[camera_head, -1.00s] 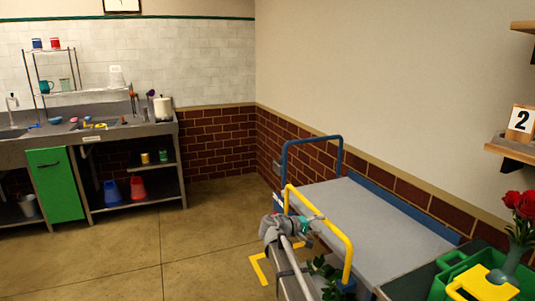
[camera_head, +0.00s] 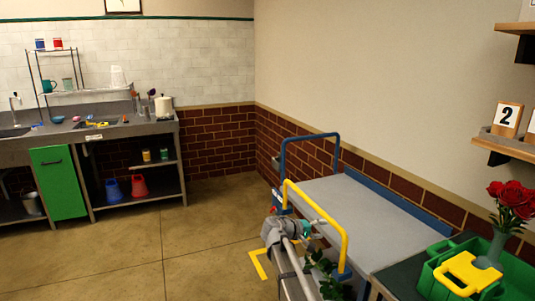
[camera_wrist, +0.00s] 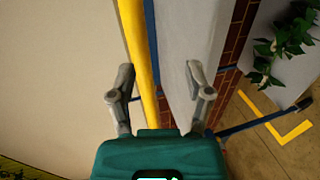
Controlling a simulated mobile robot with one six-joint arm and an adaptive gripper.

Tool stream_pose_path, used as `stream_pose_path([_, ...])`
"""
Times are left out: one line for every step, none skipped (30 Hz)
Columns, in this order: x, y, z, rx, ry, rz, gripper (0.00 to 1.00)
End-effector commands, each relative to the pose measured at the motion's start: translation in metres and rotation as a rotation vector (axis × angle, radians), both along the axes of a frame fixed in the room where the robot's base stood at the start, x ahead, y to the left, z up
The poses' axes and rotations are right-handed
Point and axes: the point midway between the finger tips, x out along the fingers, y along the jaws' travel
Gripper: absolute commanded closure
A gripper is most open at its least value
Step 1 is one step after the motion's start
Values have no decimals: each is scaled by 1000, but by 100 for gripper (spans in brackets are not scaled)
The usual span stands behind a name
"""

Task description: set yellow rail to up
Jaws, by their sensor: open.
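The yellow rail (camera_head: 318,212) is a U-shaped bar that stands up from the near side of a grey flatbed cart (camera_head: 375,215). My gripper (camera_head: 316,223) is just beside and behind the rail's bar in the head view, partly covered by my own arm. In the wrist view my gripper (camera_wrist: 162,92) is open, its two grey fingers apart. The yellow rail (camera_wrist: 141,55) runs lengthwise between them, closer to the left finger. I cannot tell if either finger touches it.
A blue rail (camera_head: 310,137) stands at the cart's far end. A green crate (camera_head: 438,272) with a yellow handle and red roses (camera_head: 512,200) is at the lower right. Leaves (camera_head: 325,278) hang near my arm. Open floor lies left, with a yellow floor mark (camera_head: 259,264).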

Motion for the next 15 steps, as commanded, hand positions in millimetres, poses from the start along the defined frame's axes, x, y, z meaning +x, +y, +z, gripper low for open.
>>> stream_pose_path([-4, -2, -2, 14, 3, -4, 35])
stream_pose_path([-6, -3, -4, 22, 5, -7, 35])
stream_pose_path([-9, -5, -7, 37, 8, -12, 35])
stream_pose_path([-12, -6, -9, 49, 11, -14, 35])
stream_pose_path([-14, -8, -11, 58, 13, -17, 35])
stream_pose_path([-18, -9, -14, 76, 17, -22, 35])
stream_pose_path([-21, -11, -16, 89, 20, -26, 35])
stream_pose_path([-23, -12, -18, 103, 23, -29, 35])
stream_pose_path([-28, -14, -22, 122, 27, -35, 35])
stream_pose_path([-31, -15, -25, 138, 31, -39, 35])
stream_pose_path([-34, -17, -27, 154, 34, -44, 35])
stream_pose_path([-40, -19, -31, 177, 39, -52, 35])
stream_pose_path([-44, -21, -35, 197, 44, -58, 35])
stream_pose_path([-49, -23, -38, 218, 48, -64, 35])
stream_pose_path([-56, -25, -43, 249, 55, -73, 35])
· · ·
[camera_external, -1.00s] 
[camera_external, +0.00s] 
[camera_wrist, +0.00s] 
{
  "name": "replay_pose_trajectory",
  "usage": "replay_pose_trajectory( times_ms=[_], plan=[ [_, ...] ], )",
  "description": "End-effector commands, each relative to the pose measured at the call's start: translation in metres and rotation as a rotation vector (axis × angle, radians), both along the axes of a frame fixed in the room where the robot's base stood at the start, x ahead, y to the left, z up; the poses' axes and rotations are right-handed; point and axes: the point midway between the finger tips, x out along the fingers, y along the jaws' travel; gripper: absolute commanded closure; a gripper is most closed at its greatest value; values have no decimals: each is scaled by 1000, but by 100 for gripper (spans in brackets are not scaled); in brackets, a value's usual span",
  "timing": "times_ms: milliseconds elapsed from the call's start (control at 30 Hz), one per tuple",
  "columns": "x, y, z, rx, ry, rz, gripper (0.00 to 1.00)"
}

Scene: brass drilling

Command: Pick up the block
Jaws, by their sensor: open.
· · ·
**Directive:** Set down, word for word, the lines from the one holding "[camera_head, -1.00s]" through the one holding "Times are left". Skip the pictures.

**Exercise answer:**
[camera_head, -1.00s] 
[camera_head, +0.00s] 
[camera_wrist, +0.00s] 
Controlling a simulated mobile robot with one six-joint arm and an adaptive gripper.

Tool stream_pose_path, used as `stream_pose_path([_, ...])`
"""
Times are left out: one line for every step, none skipped (30 Hz)

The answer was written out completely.